» Problem details
Omit every picture and return the rest of the data unaltered.

┌────────

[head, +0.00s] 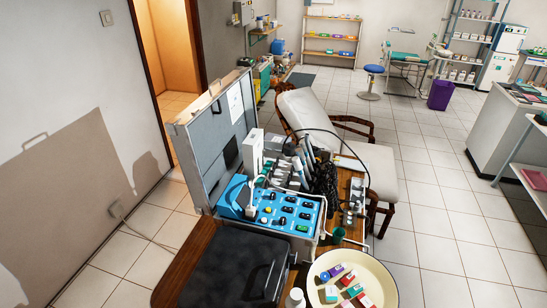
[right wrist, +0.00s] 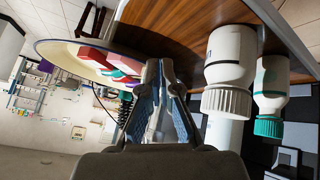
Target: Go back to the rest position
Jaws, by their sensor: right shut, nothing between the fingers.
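My right gripper (right wrist: 160,66) shows only in the right wrist view. Its fingers are together and hold nothing. They point toward the wooden table top, between a cream tray (right wrist: 58,52) on the left and white bottles on the right. Whether the fingertips touch anything is unclear. The head view shows neither gripper. My left gripper is in no view. In the head view the same round cream tray (head: 384,272) stands at the bottom right, with several small coloured boxes (head: 344,281) in it.
An open portable dental case (head: 213,133) with a blue control panel (head: 285,214) stands on the wooden table (head: 182,262). White bottles (right wrist: 229,72) stand close to my right gripper. A dental chair (head: 308,112) is behind. The tiled floor at right (head: 435,225) is clear.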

└────────

» Exercise response
[head, +0.00s] 
[right wrist, +0.00s] 
Target: Go back to the rest position
Jaws, by their sensor: right shut, nothing between the fingers.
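My right gripper (right wrist: 160,66) shows only in the right wrist view. Its fingers are together and hold nothing. They point toward the wooden table top, between a cream tray (right wrist: 58,52) on the left and white bottles on the right. Whether the fingertips touch anything is unclear. The head view shows neither gripper. My left gripper is in no view. In the head view the same round cream tray (head: 384,272) stands at the bottom right, with several small coloured boxes (head: 344,281) in it.
An open portable dental case (head: 213,133) with a blue control panel (head: 285,214) stands on the wooden table (head: 182,262). White bottles (right wrist: 229,72) stand close to my right gripper. A dental chair (head: 308,112) is behind. The tiled floor at right (head: 435,225) is clear.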

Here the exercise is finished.